(Data entries)
↓↓↓

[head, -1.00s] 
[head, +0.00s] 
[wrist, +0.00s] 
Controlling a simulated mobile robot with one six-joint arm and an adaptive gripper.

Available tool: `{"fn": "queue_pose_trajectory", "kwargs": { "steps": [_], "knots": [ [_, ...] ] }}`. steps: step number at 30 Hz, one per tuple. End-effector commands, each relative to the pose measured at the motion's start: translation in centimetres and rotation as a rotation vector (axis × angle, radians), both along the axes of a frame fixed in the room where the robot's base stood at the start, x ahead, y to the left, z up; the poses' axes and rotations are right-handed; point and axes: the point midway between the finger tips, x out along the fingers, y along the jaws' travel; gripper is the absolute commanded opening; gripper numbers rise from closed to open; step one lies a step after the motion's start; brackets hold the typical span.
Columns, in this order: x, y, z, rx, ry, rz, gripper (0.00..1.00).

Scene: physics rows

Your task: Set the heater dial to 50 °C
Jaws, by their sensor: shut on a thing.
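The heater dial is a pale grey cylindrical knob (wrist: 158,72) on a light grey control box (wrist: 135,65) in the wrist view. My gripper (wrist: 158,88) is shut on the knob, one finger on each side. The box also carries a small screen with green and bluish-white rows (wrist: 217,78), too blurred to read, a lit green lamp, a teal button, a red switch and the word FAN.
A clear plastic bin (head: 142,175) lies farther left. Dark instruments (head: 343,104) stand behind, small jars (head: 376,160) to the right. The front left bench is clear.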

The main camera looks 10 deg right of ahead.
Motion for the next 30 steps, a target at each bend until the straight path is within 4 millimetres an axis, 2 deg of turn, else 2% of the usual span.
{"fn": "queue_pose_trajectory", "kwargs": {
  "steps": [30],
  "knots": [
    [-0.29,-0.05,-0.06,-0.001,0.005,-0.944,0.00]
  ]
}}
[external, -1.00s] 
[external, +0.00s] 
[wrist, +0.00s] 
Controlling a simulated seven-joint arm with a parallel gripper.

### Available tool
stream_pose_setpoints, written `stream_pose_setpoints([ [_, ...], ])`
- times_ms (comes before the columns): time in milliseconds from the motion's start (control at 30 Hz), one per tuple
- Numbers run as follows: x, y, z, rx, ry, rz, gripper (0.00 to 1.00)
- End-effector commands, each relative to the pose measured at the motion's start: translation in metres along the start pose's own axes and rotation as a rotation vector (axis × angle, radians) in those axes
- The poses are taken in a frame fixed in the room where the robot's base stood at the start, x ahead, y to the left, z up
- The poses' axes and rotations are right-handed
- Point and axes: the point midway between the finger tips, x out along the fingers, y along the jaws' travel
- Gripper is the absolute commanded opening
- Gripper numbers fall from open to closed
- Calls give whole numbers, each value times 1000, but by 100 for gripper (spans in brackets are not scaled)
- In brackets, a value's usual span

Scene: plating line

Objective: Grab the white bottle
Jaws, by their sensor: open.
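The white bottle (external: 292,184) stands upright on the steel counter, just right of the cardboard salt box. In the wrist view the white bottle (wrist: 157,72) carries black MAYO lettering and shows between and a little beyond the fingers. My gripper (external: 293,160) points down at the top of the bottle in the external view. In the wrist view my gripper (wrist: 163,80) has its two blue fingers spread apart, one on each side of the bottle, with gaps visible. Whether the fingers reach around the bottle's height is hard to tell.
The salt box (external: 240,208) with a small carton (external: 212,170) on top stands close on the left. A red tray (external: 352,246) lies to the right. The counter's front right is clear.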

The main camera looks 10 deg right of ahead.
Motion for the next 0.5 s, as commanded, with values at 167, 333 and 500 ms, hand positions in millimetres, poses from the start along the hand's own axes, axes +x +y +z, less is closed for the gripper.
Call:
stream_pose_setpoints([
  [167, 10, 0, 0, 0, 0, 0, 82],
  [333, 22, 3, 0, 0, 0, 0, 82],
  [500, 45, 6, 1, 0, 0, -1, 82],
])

↑↑↑

Task goal
Give again only the lines from the one bearing "Controlling a simulated mobile" through the one bearing "Your task: Set the heater dial to 50 °C", exactly as they stand.

Worked solution
Controlling a simulated mobile robot with one six-joint arm and an adaptive gripper.

Available tool: `{"fn": "queue_pose_trajectory", "kwargs": { "steps": [_], "knots": [ [_, ...] ] }}`. steps: step number at 30 Hz, one per tuple. End-effector commands, each relative to the pose measured at the motion's start: translation in centimetres and rotation as a rotation vector (axis × angle, radians), both along the axes of a frame fixed in the room where the robot's base stood at the start, x ahead, y to the left, z up; the poses' axes and rotations are right-handed; point and axes: the point midway between the finger tips, x out along the fingers, y along the jaws' travel; gripper is the absolute commanded opening; gripper numbers rise from closed to open; step one lies a step after the motion's start; brackets hold the typical span.
Columns, in this order: x, y, z, rx, ry, rz, gripper (0.00..1.00).

Scene: physics rows

Your task: Set the heater dial to 50 °C

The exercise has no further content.